Starbucks Staff Reach Settlement Over Wage and Hour Class Action
Last Updated on June 27, 2017
A California court approved a preliminary $3 million settlement on June 10 more than four years after the first lawsuits against Starbucks was filed. The case focuses on California Starbucks staff and whether they were denied off-duty breaks by the company’s “two partner” rules requiring more than one server on-hand at all times. Despite company policy allowing meal breaks, the class action alleged, this second policy effectively made it impossible to take time away, forcing baristas and other staff to take on-duty meal breaks.

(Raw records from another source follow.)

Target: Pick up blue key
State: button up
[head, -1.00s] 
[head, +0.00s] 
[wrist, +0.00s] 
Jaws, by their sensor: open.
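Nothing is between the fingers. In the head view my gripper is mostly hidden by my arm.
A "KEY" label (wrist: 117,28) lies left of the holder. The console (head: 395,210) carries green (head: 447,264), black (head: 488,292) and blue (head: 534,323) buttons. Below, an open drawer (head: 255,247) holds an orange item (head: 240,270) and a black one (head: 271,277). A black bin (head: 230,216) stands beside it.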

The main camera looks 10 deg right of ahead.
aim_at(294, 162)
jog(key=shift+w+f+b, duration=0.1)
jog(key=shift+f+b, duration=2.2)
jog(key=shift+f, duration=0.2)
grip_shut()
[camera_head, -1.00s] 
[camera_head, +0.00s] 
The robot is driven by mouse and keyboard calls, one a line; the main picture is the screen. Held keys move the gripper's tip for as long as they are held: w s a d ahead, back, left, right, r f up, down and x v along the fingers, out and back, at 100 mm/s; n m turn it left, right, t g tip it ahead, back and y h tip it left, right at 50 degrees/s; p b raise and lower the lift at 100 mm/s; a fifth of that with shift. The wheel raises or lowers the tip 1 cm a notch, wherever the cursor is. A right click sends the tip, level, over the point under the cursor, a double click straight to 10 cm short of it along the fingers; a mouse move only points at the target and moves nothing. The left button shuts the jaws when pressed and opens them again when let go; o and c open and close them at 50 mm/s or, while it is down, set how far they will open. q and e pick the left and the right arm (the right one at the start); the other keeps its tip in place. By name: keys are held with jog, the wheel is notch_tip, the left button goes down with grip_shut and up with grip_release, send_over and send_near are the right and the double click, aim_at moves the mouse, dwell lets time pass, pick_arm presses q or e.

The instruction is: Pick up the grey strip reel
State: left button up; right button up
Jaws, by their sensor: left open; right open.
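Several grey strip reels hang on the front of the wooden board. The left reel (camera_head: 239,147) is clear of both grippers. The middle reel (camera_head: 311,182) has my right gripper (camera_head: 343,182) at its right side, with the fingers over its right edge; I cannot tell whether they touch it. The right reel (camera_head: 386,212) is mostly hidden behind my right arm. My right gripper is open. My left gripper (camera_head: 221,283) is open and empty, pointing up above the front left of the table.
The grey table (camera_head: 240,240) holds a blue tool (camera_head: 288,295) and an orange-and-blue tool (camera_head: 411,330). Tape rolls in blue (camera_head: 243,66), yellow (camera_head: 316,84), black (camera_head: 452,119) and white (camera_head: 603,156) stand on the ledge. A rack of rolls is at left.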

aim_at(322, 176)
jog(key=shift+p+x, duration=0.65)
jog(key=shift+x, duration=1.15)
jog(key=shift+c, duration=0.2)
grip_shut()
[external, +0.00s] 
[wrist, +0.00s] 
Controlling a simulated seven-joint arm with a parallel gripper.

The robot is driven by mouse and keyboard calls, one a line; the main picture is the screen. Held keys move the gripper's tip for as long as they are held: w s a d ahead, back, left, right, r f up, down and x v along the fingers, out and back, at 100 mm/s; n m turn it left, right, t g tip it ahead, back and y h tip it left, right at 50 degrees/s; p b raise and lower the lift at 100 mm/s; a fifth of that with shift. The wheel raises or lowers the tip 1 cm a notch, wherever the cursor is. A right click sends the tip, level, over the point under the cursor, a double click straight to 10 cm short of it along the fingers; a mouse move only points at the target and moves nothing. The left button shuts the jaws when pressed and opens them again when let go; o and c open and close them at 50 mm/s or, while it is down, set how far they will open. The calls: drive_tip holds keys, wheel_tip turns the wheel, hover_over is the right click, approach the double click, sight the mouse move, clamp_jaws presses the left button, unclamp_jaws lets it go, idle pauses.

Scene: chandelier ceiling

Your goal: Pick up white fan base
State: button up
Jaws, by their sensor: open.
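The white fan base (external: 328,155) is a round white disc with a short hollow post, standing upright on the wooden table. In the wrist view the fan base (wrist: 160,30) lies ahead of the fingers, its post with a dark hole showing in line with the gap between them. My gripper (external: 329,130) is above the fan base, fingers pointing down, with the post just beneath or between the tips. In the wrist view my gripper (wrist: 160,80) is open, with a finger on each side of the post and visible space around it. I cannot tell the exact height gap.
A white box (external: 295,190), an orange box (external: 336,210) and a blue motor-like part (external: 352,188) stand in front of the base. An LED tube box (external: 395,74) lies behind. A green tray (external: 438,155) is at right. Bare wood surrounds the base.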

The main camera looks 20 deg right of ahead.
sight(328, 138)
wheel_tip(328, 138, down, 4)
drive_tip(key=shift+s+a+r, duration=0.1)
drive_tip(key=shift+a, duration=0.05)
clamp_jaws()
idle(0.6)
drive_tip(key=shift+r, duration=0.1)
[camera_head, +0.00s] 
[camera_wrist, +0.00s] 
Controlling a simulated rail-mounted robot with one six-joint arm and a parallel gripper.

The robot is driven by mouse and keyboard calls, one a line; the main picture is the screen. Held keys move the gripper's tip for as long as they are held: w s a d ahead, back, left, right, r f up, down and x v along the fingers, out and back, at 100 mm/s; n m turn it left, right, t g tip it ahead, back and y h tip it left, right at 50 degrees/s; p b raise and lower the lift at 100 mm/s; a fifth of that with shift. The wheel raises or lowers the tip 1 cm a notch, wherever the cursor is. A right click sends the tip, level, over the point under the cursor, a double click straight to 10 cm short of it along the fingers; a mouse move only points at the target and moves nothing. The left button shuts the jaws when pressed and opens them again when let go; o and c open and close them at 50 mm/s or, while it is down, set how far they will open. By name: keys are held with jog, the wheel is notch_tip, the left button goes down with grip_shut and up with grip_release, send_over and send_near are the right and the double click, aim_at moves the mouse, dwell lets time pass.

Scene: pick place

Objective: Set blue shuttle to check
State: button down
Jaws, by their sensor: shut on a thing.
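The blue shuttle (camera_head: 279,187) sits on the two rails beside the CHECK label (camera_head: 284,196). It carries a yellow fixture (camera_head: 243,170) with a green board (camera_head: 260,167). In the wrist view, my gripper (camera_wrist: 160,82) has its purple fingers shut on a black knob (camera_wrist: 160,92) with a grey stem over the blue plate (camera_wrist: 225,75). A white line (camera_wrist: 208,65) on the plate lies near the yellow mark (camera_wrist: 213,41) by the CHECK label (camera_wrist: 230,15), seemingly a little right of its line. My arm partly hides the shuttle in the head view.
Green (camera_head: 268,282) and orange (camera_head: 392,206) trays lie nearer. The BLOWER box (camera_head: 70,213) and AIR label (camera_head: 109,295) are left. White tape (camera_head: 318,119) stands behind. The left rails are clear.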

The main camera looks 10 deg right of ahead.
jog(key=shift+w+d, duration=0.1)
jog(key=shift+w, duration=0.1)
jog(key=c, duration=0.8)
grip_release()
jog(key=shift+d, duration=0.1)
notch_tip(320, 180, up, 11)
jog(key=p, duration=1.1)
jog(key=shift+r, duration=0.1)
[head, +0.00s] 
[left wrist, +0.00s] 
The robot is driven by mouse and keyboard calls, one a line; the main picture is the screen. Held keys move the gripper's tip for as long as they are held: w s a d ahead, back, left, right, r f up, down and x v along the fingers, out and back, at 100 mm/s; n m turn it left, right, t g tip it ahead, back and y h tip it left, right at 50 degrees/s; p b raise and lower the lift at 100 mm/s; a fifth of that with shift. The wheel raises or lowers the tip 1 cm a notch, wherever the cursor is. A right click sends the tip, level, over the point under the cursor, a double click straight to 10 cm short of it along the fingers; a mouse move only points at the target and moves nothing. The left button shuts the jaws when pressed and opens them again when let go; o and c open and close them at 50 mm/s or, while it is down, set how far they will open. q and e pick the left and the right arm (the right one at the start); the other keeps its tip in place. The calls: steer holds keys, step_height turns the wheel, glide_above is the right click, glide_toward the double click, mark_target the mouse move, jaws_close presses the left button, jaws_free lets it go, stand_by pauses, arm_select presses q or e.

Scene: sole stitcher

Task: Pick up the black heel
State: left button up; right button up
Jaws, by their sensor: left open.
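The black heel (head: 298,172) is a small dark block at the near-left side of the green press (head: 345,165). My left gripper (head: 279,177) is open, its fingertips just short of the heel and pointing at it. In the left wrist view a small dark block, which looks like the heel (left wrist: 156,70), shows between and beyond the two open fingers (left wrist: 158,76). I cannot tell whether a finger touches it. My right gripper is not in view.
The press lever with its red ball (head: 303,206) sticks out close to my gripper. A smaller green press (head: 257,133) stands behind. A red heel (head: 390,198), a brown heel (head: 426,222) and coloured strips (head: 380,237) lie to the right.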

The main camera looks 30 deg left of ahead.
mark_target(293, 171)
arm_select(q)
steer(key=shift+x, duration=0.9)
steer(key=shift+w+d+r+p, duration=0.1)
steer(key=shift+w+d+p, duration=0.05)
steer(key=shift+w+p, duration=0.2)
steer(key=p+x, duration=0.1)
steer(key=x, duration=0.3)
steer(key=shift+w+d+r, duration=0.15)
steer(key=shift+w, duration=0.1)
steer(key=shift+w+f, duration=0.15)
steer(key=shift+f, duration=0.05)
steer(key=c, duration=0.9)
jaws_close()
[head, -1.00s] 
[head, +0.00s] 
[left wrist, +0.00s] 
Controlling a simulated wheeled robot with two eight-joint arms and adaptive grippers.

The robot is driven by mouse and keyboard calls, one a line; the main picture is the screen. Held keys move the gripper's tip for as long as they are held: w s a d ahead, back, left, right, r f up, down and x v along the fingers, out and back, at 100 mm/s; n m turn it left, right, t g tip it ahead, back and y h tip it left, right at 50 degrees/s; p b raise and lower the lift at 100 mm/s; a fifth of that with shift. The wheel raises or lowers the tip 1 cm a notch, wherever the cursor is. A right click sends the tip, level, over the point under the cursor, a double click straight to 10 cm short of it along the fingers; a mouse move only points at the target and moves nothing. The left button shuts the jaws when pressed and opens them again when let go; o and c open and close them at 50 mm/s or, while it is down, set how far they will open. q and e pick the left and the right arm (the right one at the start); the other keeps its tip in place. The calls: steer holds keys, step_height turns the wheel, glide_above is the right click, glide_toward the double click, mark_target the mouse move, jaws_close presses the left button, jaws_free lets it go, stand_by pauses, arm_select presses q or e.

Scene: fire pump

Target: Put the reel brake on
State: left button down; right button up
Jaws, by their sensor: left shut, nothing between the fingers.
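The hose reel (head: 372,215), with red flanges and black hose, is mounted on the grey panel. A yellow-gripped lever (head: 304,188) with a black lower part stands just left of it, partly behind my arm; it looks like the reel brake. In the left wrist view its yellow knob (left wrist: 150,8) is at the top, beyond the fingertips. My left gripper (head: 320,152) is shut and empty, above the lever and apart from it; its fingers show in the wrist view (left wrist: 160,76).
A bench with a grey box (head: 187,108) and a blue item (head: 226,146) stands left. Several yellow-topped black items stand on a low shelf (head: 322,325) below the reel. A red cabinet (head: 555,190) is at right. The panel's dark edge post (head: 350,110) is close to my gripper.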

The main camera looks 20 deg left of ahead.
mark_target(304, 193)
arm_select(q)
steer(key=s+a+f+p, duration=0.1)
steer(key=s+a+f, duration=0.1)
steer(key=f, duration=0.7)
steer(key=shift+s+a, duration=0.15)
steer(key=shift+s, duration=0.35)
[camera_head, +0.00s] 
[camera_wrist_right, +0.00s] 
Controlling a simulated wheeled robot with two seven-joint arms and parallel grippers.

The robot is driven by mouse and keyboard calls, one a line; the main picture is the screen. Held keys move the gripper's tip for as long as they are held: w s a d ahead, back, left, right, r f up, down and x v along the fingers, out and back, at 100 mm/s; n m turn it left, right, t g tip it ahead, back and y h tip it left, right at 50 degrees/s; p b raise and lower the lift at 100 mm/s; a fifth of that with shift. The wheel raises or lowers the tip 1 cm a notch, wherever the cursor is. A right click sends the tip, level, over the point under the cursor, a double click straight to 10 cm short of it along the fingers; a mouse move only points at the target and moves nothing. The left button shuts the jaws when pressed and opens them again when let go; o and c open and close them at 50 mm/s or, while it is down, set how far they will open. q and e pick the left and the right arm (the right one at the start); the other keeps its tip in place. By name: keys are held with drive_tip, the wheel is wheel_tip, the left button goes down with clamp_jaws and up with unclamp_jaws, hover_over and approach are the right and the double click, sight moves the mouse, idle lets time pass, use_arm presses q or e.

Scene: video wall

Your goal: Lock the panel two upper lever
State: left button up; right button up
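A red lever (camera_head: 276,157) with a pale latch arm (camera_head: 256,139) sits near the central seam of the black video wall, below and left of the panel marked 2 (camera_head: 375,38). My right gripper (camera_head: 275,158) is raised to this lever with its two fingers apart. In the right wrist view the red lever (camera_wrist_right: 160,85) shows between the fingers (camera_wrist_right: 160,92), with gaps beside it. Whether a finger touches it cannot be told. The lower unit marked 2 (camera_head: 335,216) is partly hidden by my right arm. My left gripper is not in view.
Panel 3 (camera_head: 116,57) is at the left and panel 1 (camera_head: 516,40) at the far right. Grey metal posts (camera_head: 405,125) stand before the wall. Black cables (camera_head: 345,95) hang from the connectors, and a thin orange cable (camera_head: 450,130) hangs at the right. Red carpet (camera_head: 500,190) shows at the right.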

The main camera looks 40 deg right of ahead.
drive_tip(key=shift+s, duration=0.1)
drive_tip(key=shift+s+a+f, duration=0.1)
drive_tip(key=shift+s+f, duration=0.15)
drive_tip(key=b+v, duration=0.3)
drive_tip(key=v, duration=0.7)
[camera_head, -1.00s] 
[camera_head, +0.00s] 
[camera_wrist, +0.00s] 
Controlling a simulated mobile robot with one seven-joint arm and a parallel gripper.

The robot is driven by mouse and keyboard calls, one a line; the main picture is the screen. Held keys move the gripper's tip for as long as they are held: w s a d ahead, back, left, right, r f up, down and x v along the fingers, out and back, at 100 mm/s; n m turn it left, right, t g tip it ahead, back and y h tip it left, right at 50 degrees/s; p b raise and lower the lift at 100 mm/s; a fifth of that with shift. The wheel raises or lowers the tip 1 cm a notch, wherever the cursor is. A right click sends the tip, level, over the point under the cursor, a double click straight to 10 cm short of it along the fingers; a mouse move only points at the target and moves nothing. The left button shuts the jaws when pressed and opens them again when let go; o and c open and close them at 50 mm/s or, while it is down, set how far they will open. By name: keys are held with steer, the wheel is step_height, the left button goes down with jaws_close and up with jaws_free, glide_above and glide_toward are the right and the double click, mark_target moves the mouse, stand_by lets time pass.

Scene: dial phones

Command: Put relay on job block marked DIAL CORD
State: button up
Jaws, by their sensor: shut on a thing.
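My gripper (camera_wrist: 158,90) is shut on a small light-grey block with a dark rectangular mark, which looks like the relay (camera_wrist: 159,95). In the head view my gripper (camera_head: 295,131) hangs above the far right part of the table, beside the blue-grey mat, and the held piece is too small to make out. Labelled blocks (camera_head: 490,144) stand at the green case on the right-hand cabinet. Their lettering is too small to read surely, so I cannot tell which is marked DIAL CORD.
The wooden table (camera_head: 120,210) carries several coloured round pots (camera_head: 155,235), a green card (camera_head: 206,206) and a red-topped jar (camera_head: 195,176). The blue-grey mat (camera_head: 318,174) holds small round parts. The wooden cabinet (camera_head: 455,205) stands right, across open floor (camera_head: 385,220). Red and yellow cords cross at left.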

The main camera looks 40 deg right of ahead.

The original lawsuit was filed in December 2008 by a former Starbucks barista in California, Summer York.
The settlement included two subclasses: one of cafe attendants, baristas and shift supervisors who were employed locations between December 2, 2007, and January 2013 and who were affected by the two-partner rule, and the other of workers who allegedly received wage statements that failed to report the numeric overtime rate. The plaintiffs’ motion for preliminary approval was unopposed.
The original lawsuit was filed in December 2008 by a former Starbucks barista in California, Summer York. As part of the settlement, York – along with co-plaintiff KaTina Burns – were awarded incentives of $10,000 and $2,000 respectively. For Judge Gary Allen Feess, the award incentives were the only possibly problematic part of the agreement – especially, he said as “KaTina Burns has hardly been in this case.”
The plaintiffs’ attorney was quick to reassure the judge that there were no conditions to settle attached to the incentives.
Attorneys’ fees are not included in the preliminary settlement. The case is Summer York et al. v. Starbucks Corp., case No. 2:08-cv-07919 before the U.S. District Court for the Central District of California.